Look below for the line containing "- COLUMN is" and the line containing "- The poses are"; repeat exactly those two lines and all lines between them, and nothing else.

──────────────────────────────

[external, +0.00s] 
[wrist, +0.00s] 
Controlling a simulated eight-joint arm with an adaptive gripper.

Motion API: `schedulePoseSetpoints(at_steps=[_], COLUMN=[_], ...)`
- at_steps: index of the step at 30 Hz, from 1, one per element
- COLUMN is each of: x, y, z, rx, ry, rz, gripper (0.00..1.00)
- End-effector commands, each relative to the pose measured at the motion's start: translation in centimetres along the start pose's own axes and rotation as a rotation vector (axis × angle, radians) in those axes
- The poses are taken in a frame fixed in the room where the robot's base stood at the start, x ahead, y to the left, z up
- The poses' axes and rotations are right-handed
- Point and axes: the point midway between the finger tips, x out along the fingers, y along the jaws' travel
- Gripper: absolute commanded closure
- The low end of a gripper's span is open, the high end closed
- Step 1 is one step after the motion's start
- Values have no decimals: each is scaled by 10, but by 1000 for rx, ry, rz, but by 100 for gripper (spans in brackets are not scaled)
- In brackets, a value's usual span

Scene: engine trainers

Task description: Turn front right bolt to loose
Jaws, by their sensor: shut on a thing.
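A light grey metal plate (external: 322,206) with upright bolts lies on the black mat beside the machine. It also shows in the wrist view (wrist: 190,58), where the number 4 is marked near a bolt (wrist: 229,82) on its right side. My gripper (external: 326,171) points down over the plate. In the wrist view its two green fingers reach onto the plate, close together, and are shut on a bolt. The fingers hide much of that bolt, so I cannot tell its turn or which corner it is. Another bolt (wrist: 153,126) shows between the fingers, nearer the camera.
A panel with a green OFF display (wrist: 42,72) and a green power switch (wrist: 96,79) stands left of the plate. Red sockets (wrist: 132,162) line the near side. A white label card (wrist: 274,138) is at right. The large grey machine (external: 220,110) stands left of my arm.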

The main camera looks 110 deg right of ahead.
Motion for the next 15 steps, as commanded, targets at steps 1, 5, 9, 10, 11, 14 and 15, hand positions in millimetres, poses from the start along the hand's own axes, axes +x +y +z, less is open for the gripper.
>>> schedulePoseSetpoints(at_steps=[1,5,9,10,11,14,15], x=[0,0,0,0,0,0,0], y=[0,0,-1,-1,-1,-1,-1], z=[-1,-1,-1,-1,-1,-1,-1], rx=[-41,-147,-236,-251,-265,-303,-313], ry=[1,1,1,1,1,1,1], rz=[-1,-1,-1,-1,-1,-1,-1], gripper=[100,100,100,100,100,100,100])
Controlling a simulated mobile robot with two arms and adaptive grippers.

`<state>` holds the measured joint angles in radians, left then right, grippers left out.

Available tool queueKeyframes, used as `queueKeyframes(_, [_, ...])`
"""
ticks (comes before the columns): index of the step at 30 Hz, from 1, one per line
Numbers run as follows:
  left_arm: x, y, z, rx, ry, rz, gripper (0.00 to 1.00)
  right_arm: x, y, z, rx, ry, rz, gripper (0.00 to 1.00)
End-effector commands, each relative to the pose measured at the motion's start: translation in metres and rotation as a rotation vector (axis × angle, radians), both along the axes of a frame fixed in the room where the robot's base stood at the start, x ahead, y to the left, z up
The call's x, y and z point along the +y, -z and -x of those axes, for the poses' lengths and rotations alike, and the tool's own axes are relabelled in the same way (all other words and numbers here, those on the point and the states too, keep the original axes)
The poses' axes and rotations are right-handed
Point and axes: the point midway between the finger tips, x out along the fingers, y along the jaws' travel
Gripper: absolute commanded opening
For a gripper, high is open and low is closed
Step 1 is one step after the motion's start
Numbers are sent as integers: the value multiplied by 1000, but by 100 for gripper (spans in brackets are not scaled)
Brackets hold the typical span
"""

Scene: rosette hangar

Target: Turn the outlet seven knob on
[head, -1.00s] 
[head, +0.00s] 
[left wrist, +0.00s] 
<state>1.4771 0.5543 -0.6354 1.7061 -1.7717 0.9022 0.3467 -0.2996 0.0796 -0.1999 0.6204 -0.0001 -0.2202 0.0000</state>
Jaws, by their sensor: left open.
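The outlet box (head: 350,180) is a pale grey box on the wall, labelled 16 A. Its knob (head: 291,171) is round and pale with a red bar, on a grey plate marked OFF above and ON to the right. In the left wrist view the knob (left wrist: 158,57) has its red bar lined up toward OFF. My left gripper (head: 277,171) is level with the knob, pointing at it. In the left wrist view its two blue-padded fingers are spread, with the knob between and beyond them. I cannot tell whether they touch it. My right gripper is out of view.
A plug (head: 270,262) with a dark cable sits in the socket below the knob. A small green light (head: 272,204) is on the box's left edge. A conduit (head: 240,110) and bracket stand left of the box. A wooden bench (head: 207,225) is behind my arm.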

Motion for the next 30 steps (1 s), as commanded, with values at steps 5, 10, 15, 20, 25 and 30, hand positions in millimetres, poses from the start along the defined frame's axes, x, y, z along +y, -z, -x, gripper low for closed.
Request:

──────────────────────────────

Answer to this exercise:
- COLUMN is each of: x, y, z, rx, ry, rz, gripper (0.00..1.00)
- End-effector commands, each relative to the pose measured at the motion's start: translation in centimetres along the start pose's own axes and rotation as a rotation vector (axis × angle, radians) in those axes
- The poses are taken in a frame fixed in the room where the robot's base stood at the start, x ahead, y to the left, z up

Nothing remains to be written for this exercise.